(What you are asked to do): From the records below, please print only the lines from the one containing "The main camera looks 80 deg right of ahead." through the one containing "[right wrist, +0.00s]", both included. Skip the pictures.

(Data provided):
==========

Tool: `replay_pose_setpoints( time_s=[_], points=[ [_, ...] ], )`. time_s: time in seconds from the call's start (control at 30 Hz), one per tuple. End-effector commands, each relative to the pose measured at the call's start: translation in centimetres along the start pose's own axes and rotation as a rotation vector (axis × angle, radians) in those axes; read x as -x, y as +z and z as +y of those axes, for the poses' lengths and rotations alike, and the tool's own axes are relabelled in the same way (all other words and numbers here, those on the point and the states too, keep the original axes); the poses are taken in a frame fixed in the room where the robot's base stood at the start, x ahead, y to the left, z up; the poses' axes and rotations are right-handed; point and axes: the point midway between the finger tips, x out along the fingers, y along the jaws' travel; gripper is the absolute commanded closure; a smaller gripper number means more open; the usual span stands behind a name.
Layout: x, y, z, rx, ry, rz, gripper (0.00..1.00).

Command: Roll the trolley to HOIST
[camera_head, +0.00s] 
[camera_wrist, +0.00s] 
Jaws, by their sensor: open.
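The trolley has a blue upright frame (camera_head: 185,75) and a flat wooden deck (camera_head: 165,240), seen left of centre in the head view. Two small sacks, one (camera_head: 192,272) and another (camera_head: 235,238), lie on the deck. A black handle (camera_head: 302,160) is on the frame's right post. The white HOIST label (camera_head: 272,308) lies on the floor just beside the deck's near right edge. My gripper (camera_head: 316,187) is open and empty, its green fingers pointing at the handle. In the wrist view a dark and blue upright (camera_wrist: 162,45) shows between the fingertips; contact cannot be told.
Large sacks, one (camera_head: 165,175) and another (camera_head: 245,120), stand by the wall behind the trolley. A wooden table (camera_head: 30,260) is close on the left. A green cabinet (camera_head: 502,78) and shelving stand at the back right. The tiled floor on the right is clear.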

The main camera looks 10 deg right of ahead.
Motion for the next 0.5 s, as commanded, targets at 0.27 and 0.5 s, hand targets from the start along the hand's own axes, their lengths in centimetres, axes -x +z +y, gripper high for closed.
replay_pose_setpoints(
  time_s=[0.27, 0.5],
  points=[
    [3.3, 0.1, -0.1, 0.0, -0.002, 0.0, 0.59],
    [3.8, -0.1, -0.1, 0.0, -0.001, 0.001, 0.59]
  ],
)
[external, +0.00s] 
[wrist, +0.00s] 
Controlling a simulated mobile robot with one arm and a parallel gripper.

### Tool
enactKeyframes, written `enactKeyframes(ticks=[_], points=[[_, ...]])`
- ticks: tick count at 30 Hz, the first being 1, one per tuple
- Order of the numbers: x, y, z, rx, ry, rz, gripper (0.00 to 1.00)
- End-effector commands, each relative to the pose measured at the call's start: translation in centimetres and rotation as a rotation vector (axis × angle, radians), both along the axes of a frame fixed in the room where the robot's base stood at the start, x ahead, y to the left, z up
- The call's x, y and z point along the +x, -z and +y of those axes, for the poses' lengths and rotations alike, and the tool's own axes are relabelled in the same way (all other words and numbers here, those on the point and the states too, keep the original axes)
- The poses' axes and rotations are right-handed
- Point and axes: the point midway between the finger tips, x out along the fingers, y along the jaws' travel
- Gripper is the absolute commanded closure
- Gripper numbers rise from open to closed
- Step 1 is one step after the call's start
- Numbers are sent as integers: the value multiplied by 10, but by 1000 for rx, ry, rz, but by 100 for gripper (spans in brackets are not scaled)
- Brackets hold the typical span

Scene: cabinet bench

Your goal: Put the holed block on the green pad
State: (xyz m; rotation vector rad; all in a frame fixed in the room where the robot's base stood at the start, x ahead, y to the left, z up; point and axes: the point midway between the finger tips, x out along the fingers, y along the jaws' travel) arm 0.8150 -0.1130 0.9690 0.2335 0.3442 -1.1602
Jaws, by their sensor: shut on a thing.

==========

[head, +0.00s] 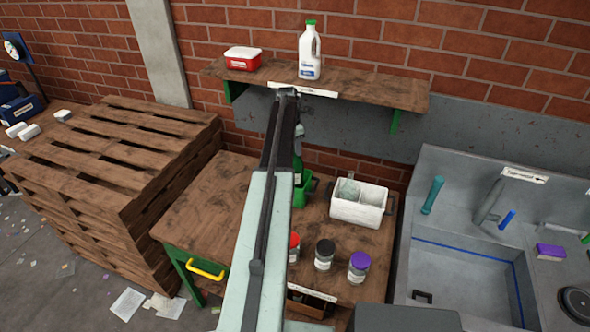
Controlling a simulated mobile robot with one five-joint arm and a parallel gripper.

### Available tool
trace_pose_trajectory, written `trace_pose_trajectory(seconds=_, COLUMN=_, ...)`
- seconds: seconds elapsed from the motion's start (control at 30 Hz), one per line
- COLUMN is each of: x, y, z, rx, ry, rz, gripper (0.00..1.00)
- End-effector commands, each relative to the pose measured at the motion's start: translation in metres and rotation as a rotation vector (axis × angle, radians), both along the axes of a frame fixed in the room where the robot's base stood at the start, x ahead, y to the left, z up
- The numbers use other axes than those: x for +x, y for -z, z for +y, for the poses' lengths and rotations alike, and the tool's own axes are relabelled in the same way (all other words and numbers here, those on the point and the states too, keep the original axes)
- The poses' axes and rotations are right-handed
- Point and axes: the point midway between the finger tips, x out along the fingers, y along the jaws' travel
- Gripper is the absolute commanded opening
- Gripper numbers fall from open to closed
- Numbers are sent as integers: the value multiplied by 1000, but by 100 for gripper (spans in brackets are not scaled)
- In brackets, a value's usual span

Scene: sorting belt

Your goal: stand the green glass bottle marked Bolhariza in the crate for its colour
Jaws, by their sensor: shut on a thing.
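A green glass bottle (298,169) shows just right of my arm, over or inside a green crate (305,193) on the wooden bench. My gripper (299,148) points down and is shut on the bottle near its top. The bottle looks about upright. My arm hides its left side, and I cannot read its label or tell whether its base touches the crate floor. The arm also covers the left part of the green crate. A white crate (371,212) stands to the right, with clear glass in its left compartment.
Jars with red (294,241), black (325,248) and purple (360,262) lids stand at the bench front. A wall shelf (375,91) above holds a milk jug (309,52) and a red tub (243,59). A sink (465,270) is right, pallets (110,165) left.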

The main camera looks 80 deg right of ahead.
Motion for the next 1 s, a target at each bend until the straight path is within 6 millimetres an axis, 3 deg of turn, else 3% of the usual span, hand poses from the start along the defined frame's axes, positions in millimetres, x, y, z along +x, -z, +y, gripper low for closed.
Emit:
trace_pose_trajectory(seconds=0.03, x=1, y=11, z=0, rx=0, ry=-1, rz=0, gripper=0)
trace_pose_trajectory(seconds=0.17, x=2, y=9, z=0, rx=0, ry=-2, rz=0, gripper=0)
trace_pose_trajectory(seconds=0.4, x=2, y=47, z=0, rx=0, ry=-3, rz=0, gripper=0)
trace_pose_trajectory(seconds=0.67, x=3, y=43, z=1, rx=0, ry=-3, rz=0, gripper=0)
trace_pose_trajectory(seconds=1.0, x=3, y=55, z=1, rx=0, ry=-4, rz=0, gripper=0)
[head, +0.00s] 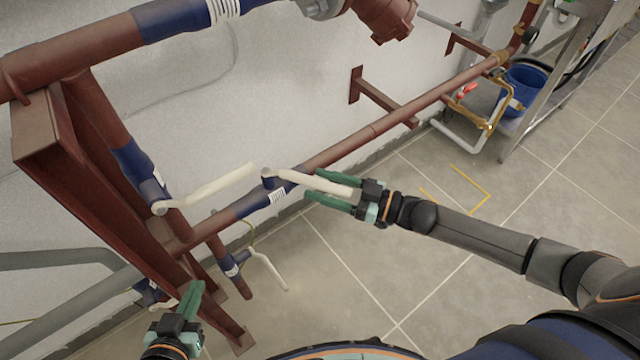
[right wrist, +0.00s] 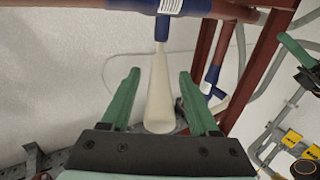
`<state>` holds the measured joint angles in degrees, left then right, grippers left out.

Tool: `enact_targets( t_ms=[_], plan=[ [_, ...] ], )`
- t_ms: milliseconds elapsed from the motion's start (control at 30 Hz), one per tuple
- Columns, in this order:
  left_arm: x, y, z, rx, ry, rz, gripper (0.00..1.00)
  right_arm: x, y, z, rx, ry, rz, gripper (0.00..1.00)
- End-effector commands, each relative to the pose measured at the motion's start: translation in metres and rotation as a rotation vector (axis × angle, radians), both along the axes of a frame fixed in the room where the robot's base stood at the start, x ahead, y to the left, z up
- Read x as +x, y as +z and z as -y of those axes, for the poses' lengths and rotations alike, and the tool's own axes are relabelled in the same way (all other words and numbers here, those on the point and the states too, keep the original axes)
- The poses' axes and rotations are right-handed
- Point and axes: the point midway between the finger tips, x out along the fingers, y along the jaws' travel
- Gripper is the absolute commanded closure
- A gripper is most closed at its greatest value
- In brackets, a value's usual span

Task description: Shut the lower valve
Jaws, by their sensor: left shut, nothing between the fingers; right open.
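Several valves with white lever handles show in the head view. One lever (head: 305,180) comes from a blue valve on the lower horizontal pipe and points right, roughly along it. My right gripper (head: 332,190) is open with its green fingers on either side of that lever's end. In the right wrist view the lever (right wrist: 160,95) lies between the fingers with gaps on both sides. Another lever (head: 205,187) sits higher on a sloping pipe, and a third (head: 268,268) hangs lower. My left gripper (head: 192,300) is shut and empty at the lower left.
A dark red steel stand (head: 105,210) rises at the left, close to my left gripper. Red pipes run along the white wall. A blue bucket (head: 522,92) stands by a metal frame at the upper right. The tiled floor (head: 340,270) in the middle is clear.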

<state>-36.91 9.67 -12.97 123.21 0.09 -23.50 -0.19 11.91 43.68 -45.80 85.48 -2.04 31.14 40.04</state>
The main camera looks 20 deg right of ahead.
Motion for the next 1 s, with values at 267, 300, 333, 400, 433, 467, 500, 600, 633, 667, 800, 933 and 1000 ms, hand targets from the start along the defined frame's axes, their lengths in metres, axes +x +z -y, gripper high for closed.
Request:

==========

(In response):
The main camera looks 80 deg right of ahead.
Motion for the next 1 s, a target at each bend until the straight path is within 6 millimetres an axis, 3 deg of turn, else 3% of the usual span, hand poses from the start along the defined frame's axes, positions in millimetres, x, y, z along +x, -z, +y, gripper low for closed.
Emit:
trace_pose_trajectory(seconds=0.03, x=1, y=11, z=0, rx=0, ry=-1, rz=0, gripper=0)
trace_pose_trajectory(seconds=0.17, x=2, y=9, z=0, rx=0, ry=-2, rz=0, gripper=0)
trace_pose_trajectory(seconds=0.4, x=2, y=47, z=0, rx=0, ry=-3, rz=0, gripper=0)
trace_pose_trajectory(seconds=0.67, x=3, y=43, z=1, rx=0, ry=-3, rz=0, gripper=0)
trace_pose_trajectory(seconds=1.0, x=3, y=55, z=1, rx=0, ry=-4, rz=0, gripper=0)
[head, +0.00s] 
[right wrist, +0.00s] 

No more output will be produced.